[WHAT NEEDS TO BE DONE]: Only the lines from the one holding "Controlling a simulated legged" through the one holding "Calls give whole" are to be retyped, exactly as they appear, with both boundary lines included.

[PROVIDED RECORDS]:
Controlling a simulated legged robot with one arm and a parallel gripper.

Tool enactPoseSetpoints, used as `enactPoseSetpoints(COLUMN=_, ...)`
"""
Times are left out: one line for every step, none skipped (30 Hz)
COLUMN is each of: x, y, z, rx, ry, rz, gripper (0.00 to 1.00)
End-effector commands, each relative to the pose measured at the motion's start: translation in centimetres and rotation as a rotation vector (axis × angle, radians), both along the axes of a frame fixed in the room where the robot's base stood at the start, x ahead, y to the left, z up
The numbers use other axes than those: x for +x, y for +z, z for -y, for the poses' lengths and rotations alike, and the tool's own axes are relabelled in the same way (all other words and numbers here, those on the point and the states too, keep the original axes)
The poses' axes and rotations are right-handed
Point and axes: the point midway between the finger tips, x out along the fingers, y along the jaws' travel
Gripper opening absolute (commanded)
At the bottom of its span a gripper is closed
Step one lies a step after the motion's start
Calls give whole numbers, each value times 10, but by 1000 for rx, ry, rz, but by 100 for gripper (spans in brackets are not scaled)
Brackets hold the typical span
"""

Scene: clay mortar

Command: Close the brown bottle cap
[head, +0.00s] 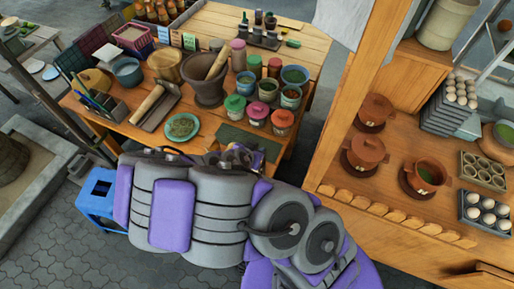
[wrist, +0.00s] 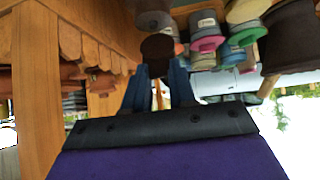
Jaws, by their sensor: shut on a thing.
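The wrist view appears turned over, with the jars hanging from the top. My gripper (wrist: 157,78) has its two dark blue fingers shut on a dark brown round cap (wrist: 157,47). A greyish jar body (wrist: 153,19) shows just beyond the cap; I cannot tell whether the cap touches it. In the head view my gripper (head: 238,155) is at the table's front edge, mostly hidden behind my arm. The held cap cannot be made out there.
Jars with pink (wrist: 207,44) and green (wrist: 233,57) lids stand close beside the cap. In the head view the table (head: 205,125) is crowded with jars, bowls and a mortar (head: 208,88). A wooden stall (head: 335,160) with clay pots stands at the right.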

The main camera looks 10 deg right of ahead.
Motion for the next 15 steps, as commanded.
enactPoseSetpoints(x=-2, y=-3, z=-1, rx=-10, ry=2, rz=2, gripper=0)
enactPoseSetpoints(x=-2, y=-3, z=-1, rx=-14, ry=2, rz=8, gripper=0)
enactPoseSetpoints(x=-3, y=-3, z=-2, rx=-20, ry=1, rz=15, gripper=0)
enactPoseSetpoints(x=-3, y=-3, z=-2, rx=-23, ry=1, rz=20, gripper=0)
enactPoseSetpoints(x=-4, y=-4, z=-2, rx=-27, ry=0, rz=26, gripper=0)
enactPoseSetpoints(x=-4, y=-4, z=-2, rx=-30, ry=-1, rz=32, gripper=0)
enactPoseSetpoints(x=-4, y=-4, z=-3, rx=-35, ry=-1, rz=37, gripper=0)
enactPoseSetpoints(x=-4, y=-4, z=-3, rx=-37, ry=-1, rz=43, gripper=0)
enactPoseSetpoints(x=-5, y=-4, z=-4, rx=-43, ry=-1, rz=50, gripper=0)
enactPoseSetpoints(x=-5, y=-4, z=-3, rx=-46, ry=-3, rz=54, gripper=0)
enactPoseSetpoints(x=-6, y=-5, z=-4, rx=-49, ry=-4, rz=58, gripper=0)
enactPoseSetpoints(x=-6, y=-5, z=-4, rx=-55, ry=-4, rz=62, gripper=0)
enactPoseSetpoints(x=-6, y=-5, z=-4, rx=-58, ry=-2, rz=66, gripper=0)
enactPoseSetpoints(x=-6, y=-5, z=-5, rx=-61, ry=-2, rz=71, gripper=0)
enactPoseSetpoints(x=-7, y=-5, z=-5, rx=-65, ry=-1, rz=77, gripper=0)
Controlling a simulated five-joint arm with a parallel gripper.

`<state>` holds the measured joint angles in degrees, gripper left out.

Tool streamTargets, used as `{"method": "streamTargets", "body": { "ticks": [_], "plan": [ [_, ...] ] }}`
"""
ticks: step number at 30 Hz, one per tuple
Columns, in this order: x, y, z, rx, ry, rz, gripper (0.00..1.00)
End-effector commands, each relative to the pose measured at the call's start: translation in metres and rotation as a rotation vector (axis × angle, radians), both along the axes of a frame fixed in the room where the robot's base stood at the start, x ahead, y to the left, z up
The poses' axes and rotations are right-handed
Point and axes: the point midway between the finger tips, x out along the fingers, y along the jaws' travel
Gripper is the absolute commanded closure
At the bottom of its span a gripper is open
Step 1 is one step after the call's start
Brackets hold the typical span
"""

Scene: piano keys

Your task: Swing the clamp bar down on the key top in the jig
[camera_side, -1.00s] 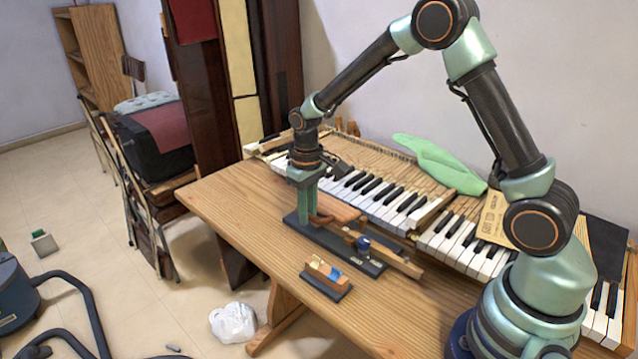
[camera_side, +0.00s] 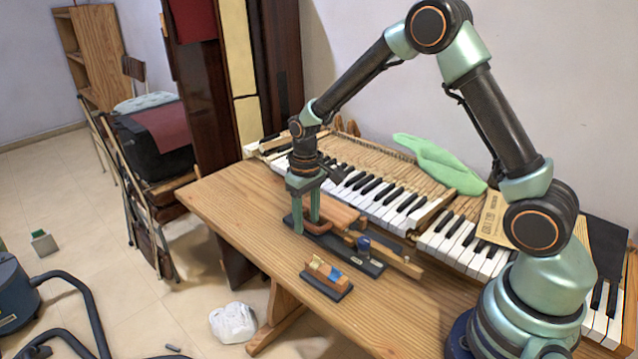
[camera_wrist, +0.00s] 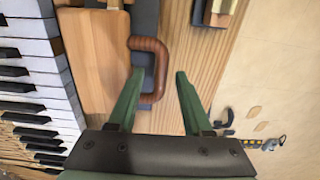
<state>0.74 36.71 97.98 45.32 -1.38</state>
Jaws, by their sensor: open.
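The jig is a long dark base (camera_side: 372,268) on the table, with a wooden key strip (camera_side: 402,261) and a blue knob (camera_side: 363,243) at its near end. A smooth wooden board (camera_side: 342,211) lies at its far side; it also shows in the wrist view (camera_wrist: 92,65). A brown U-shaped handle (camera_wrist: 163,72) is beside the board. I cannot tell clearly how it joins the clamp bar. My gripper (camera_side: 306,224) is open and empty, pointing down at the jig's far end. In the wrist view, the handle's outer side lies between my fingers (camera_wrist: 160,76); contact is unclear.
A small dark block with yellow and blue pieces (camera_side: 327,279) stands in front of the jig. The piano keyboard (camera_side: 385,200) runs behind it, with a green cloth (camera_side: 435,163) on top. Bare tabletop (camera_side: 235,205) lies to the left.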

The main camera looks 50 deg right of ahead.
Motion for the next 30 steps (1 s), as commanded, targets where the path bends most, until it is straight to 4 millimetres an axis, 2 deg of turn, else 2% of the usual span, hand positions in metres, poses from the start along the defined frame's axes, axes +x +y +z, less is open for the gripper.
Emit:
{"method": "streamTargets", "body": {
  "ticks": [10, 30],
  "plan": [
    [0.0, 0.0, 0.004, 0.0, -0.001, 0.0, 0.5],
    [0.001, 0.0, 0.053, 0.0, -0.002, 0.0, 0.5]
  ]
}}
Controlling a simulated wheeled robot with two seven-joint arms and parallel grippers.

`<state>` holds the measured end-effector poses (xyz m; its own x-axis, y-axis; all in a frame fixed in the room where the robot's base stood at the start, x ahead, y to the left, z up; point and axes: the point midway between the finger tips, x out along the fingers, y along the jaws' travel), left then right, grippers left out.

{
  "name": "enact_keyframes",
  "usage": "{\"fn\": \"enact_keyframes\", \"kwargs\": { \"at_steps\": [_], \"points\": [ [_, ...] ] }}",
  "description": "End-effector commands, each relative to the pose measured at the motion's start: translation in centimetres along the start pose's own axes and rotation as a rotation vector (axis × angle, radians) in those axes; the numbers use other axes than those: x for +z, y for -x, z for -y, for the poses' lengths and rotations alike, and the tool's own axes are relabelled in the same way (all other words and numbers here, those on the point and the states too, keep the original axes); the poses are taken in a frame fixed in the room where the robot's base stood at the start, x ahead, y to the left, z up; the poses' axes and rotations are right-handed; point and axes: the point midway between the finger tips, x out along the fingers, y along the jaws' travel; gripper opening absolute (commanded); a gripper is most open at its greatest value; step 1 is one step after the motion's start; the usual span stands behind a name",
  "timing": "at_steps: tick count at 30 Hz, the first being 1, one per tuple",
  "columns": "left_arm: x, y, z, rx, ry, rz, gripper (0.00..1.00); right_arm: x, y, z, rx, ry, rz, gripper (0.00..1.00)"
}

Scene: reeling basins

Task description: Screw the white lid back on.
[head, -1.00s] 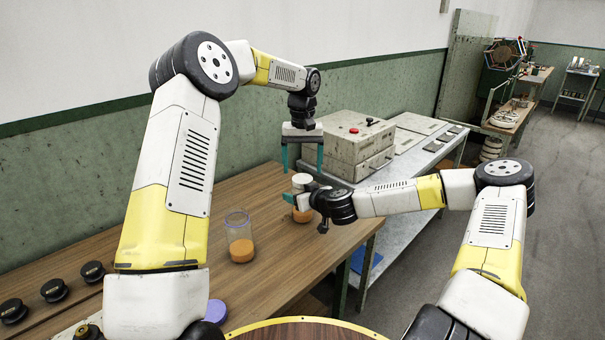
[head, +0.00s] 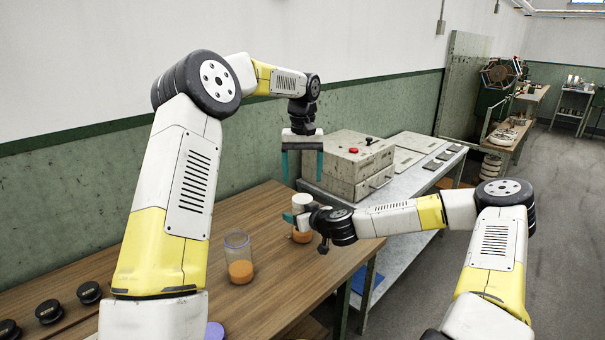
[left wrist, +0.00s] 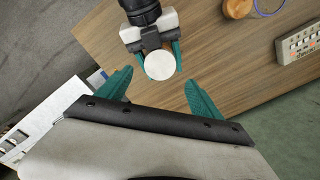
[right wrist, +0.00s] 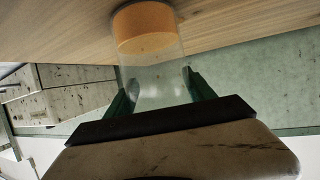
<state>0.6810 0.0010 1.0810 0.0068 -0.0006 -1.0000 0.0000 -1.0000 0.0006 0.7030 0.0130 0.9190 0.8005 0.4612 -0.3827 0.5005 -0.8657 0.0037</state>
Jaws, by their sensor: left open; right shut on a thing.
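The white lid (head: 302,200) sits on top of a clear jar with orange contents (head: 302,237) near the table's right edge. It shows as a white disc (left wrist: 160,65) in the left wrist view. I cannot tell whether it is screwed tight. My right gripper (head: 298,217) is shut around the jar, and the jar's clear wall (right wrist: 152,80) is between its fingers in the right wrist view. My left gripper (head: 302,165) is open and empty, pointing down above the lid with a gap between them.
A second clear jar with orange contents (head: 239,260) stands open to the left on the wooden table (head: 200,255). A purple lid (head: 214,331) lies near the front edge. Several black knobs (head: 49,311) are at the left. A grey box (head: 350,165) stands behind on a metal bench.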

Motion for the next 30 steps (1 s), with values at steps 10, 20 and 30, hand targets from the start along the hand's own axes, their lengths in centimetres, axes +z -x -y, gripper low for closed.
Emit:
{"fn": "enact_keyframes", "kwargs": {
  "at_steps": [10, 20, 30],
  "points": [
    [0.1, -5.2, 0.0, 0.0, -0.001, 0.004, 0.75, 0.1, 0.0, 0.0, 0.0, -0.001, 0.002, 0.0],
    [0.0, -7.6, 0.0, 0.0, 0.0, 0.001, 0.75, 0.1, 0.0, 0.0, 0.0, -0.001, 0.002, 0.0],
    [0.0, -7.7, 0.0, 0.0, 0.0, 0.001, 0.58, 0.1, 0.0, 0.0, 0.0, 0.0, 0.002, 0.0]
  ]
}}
--
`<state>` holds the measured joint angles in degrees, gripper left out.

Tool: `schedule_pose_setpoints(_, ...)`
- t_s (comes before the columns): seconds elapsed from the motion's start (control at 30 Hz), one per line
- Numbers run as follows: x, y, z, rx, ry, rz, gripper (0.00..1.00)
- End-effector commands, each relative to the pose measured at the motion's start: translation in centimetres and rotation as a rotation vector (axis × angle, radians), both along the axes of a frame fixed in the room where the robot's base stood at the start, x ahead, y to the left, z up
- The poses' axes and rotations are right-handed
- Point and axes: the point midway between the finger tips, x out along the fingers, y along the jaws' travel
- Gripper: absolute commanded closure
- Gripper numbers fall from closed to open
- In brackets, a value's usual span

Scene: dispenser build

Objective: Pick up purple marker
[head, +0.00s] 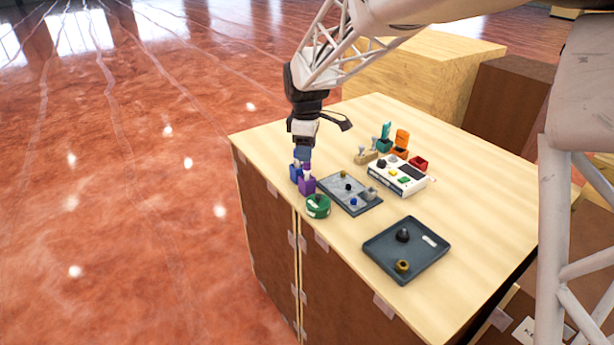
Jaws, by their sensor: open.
---
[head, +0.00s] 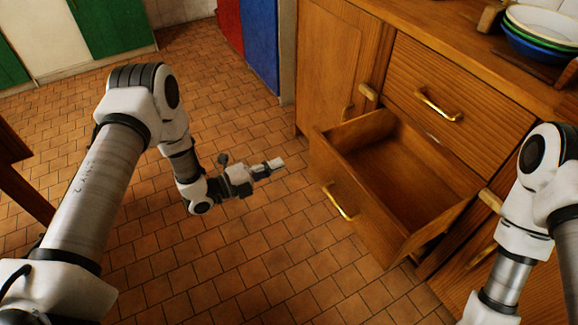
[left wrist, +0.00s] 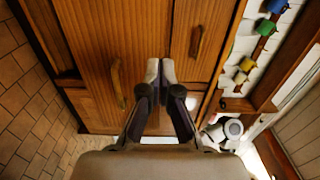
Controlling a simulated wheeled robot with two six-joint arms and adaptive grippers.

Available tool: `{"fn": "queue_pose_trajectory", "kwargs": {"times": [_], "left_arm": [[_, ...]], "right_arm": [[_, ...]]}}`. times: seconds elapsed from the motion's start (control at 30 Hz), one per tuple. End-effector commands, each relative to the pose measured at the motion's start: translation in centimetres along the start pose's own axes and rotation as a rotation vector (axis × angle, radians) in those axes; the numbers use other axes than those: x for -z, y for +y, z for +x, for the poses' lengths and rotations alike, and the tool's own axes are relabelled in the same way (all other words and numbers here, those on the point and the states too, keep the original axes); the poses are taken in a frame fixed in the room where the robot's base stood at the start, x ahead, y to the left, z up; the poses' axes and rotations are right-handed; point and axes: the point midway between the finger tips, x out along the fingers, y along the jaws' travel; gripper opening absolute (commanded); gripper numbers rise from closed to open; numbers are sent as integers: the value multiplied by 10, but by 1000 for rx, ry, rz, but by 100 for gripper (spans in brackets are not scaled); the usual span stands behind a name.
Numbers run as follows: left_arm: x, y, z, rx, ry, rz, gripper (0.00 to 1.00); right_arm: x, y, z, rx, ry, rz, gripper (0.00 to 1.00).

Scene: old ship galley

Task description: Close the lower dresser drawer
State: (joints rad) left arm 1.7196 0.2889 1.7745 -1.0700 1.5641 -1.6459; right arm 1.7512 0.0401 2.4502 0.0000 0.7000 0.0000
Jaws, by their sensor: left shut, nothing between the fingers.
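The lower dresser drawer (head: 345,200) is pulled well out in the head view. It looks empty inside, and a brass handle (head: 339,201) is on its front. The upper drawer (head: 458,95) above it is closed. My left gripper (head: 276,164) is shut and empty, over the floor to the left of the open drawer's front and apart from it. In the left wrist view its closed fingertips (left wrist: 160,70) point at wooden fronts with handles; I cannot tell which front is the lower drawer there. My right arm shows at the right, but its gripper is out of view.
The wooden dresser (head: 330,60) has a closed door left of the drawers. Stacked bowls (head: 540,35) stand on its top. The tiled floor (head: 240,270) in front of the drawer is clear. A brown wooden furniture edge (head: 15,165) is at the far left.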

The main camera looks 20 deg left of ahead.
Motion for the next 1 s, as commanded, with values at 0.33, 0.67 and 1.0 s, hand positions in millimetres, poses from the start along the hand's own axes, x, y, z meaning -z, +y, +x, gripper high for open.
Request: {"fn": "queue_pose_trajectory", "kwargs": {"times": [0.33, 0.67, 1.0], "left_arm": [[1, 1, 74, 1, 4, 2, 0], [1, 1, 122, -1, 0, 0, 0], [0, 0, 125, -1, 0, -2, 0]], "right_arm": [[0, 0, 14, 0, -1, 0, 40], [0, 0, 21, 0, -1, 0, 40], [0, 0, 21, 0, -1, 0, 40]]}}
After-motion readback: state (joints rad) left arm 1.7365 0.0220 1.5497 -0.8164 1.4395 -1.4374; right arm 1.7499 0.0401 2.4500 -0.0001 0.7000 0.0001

[OUTPUT FOR THIS EXERCISE]:
Controlling a simulated legged robot with one arm and a parallel gripper.

Tool enactPoseSetpoints, used as `enactPoseSetpoints(COLUMN=_, ...)`
"""
Times are left out: one line for every step, none skipped (30 Hz)
COLUMN is each of: x, y, z, rx, ry, rz, gripper (0.00 to 1.00)
End-effector commands, each relative to the pose measured at the motion's start: translation in centimetres and rotation as a rotation vector (axis × angle, radians), both along the axes of a frame fixed in the room where the robot's base stood at the start, x ahead, y to the left, z up
The numbers use other axes than those: x for +x, y for +z, z for -y, for the poses' lengths and rotations alike, and the tool's own axes are relabelled in the same way (all other words and numbers here, those on the point and the states too, keep the original axes)
The poses' axes and rotations are right-handed
Point and axes: the point midway between the finger tips, x out along the fingers, y along the jaws' travel
Gripper opening absolute (commanded)
At the bottom of its span a gripper is closed
Step one lies a step after the motion's start
Calls give whole numbers, each value times 10, but by 1000 for rx, ry, rz, but by 100 for gripper (spans in brackets are not scaled)

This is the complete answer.